* begin Data listing *

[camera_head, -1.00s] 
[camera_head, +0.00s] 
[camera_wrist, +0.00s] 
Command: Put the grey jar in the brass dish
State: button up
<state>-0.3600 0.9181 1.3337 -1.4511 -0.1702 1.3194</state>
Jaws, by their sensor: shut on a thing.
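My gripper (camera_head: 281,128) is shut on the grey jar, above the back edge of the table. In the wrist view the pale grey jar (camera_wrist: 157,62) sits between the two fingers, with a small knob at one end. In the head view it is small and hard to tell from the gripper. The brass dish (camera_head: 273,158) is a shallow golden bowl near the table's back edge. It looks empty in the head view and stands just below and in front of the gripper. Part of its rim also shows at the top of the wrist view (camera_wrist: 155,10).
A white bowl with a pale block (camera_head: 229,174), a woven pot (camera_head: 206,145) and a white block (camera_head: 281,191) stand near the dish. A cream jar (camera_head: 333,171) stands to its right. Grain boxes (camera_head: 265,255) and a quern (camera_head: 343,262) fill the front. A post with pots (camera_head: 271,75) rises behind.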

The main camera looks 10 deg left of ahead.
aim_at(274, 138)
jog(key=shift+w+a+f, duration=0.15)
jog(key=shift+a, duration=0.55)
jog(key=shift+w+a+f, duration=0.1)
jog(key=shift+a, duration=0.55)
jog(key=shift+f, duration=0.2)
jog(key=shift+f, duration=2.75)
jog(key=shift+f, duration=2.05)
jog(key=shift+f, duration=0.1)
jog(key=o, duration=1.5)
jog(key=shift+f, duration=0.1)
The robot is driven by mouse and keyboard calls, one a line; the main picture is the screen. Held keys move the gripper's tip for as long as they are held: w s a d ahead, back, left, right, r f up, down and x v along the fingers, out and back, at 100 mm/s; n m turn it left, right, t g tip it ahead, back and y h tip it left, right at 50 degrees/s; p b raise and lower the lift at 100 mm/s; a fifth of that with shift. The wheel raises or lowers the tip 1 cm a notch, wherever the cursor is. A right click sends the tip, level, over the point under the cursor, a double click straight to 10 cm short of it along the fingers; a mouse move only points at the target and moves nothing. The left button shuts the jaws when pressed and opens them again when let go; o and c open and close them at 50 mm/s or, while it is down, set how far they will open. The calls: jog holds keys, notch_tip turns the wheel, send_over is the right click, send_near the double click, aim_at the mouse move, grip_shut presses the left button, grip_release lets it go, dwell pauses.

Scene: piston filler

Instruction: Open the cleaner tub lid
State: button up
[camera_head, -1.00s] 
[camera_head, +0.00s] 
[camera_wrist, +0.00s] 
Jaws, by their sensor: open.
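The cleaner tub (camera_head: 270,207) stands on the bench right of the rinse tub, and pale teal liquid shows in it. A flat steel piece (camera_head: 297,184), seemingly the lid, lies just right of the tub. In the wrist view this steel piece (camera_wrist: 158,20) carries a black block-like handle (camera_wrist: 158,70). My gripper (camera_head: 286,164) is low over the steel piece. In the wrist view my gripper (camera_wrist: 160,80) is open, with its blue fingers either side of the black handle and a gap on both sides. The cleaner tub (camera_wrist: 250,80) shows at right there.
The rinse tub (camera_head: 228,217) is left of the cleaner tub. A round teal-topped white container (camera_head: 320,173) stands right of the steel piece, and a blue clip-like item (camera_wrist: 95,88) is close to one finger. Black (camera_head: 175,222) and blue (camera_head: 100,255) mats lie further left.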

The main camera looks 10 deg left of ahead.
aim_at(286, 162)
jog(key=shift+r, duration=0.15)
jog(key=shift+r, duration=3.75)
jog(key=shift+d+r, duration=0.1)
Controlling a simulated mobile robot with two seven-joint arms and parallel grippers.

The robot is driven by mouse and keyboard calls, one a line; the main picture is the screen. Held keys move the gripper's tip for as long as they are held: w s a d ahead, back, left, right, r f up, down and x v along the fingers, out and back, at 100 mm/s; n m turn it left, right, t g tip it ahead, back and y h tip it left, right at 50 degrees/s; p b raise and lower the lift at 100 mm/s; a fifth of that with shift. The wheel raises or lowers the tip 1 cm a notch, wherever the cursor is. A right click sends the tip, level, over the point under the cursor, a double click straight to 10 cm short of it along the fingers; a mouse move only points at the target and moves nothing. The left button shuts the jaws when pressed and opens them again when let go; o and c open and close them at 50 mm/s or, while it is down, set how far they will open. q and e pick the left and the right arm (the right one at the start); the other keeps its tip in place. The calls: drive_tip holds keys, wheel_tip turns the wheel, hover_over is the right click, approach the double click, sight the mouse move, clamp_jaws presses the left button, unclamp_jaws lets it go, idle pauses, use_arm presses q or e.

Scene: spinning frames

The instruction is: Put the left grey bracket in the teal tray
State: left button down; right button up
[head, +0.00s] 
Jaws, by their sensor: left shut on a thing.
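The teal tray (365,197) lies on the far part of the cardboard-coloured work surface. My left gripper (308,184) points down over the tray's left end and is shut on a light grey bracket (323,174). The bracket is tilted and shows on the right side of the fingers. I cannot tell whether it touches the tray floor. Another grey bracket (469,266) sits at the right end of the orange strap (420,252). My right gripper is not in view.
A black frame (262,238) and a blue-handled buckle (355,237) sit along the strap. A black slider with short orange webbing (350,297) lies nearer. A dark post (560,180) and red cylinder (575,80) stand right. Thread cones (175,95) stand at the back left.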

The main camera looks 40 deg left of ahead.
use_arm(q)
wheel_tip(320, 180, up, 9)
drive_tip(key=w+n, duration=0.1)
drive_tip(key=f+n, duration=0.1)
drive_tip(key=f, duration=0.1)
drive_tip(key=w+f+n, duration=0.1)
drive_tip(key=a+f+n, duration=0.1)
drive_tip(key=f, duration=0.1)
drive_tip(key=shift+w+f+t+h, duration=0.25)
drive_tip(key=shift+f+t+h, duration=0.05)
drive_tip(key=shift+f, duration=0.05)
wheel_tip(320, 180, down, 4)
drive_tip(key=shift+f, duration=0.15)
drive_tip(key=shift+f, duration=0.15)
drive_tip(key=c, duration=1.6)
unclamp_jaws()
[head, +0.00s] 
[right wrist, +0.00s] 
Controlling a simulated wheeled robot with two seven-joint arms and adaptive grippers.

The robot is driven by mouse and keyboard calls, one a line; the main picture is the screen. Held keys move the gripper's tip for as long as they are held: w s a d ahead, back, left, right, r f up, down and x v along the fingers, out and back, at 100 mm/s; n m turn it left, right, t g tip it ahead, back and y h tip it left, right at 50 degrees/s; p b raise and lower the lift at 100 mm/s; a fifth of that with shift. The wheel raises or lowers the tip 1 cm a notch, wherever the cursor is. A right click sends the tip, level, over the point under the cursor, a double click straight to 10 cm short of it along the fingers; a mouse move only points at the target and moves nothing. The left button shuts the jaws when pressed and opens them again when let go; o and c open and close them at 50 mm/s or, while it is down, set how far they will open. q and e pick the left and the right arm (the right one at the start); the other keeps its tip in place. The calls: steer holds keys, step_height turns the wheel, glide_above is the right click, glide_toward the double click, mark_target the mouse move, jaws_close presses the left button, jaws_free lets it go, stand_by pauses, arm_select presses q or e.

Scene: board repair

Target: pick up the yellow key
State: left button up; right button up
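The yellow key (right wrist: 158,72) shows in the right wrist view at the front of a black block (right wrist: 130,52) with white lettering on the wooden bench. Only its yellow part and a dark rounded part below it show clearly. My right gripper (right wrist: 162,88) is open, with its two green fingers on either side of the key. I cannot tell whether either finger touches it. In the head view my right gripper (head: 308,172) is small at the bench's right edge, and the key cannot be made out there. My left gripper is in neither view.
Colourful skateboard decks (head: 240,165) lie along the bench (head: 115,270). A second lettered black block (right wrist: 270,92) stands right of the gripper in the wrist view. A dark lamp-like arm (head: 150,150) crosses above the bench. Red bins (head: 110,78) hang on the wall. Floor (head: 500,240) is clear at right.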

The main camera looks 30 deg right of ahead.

* end Data listing *

Written exercise |
What is needed is an exact copy of the lines from the start of the listing through the line where "<state>-0.3600 0.9181 1.3337" sits, please, both end lines included and nothing more.

Reply to the exercise |
[camera_head, -1.00s] 
[camera_head, +0.00s] 
[camera_wrist, +0.00s] 
Command: Put the grey jar in the brass dish
State: button up
<state>-0.3600 0.9181 1.3337 -1.4511 -0.1702 1.3194</state>

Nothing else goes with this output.